Les pays sans raffinage, comme le Maroc, vont subir un impact significatif 

- Comment envisagez-vous l'évolution des prix dans les pays qui ne disposent pas d’un système de raffinage, prenant le Maroc comme exemple, étant donné la persistance des prix élevés du pétrole et les coupes de production déjà mises en œuvre et planifiées ?

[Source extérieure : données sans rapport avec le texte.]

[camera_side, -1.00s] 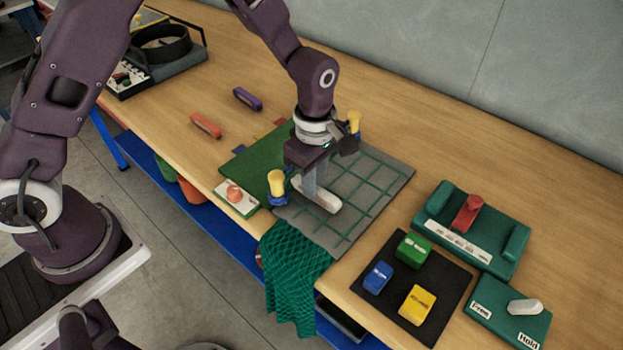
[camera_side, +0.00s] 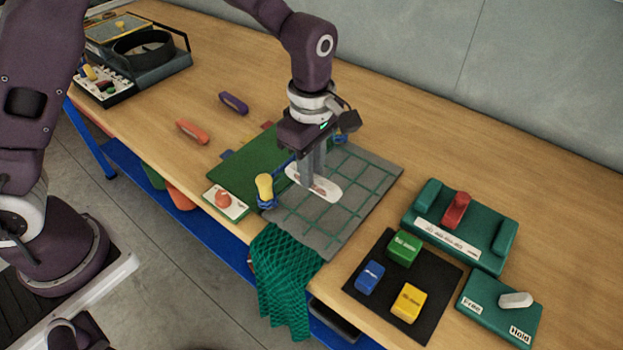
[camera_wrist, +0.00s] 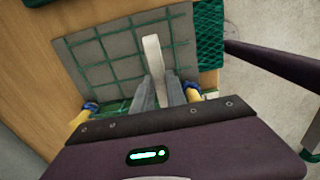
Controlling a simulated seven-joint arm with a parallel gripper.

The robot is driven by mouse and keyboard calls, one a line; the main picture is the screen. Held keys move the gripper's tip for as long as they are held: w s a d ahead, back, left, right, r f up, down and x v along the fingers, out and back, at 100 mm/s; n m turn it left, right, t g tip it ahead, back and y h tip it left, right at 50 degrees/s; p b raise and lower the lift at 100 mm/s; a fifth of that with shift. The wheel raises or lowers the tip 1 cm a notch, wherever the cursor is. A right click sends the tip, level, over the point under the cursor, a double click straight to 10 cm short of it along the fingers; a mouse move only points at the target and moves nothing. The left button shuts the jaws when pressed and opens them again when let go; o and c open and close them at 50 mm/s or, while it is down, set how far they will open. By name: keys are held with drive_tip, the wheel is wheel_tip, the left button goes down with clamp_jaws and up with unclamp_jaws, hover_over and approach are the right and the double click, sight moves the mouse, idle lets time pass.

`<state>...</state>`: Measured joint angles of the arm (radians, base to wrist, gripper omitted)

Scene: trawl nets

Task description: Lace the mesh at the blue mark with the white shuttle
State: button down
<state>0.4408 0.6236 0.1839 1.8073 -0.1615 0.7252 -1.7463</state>
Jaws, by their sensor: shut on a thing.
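My gripper (camera_side: 312,182) is shut on the white shuttle (camera_side: 331,191), gripping it near its middle, low over the grey mesh panel (camera_side: 350,215) with green cords. I cannot tell whether the shuttle touches the cords. In the wrist view the shuttle (camera_wrist: 152,58) extends from between my fingers (camera_wrist: 160,90) across the mesh (camera_wrist: 105,62).
A yellow-topped post (camera_side: 265,185) with a blue base stands at the near edge; another is mostly behind my gripper. A red-button plate (camera_side: 225,201) lies left of it. A black mat (camera_side: 380,255) with coloured blocks and a green cradle (camera_side: 470,240) lie right. Purple (camera_side: 233,103) and orange (camera_side: 192,131) shuttles lie behind.

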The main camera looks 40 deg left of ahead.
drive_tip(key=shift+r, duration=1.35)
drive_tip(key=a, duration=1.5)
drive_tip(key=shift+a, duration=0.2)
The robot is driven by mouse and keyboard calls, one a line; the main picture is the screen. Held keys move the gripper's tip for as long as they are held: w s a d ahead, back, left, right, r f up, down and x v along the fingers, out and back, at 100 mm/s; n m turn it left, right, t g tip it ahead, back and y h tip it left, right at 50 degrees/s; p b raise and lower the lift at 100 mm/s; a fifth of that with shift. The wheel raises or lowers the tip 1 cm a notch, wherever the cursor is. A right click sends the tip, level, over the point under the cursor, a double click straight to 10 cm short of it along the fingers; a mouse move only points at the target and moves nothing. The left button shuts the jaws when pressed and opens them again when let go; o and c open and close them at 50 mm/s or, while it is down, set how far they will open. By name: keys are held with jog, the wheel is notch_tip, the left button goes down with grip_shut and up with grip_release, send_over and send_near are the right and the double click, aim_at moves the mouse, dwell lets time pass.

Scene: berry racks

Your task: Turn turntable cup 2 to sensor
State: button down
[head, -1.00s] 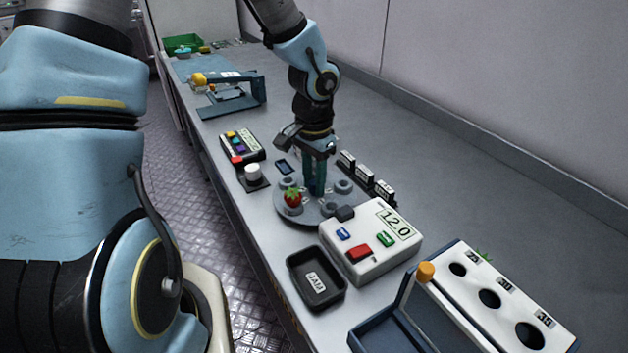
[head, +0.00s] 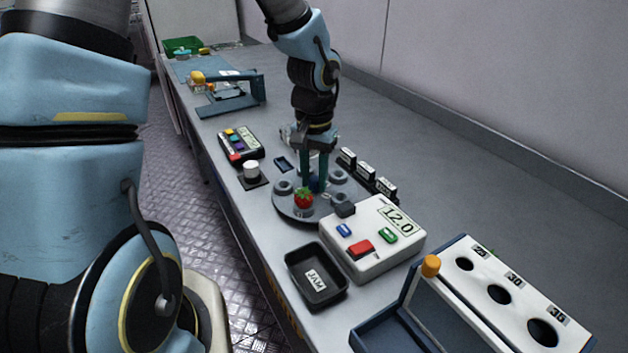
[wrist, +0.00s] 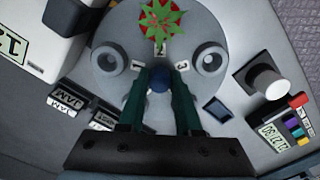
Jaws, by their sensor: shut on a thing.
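The turntable (head: 284,207) is a grey disc with several round cups. A strawberry with green leaves (head: 303,199) sits in the cup at its near edge; in the wrist view it (wrist: 160,18) is at the top, by label 2 (wrist: 160,47). Labels 1 and 3 mark the neighbouring cups. My gripper (head: 316,184) points down over the disc's centre, its green fingers on either side of the blue knob (wrist: 158,79), shut on it.
The white box (head: 372,262) reads 12.0 and has coloured buttons. A black JAM tray (head: 318,291) lies in front. A keypad (head: 240,146) and white button (head: 251,169) stand left, small labelled blocks (head: 367,172) right. A holed sorter (head: 500,296) is at the near right.

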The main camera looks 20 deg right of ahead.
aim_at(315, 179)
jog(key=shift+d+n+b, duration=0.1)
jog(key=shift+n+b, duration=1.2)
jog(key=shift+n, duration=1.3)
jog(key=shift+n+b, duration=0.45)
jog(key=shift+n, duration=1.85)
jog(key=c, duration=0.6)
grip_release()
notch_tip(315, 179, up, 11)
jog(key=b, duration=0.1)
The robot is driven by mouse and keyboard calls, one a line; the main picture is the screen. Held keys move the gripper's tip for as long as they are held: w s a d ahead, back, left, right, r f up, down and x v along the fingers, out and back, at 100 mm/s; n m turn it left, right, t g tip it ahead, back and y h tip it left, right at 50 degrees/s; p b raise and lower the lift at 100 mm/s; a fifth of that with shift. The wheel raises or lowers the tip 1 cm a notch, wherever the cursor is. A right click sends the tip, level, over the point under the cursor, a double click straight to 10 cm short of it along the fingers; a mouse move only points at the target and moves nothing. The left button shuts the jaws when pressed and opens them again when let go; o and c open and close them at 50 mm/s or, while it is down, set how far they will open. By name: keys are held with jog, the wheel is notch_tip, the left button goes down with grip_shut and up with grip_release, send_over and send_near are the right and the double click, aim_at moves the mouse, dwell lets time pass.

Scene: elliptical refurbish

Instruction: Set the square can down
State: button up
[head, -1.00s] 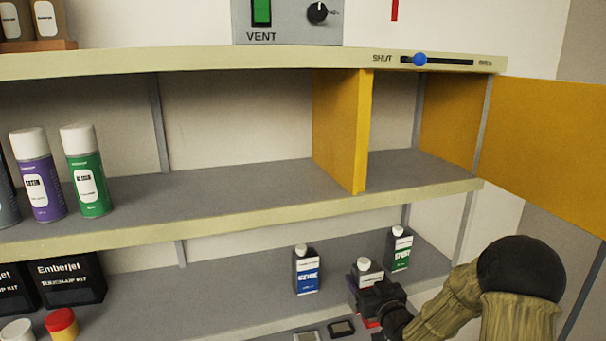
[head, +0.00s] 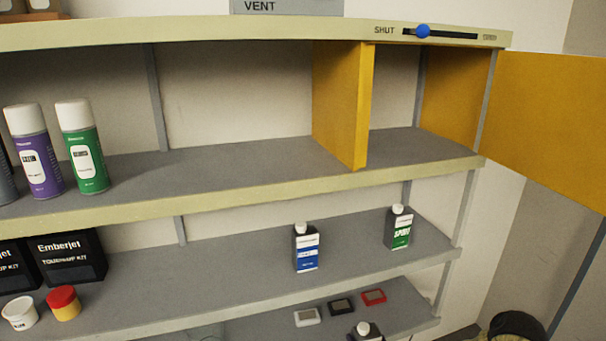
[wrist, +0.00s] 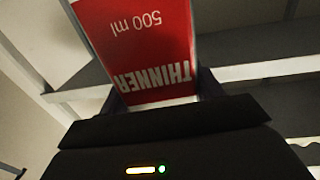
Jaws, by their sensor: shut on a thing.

- Sans un système de raffinage, je pense que cela serait significatif, et vous allez clairement constater un impact sur la demande des pays comme le Maroc. Vous devez composer non seulement avec les perturbations de l'offre en provenance de la Russie et de l'OPEP+, qui maintiennent des barils hors du marché, ainsi que les primes de risque géopolitiques, mais vous devez également composer avec un dollar fort en ce moment, ce qui nuit considérablement à ce segment de pays. Ce que nous constatons réellement, c'est que si le Brent atteint les 90 $, considérés comme un point d'inflexion, les petits pays importateurs commencent vraiment à modifier leur profil de demande.

Je suis convaincue que ces trois facteurs combinés (la géopolitique, les coupes de l'OPEP et le dollar fort) auront un impact sur ce segment de pays. Ils doivent faire face à de nombreux défis, et le fait qu'ils n'aient pas de raffinerie signifie qu'ils doivent importer les produits finis. De plus, les produits finis ont connu une augmentation significative ; par exemple, le prix de l'essence a augmenté de 30% cette année. En outre, compte tenu des attaques répétées de l'Ukraine contre leurs raffineries, les Russes ont maintenant réduit leurs approvisionnements, entraînant ainsi un impact plus dramatique sur les prix des produits finis.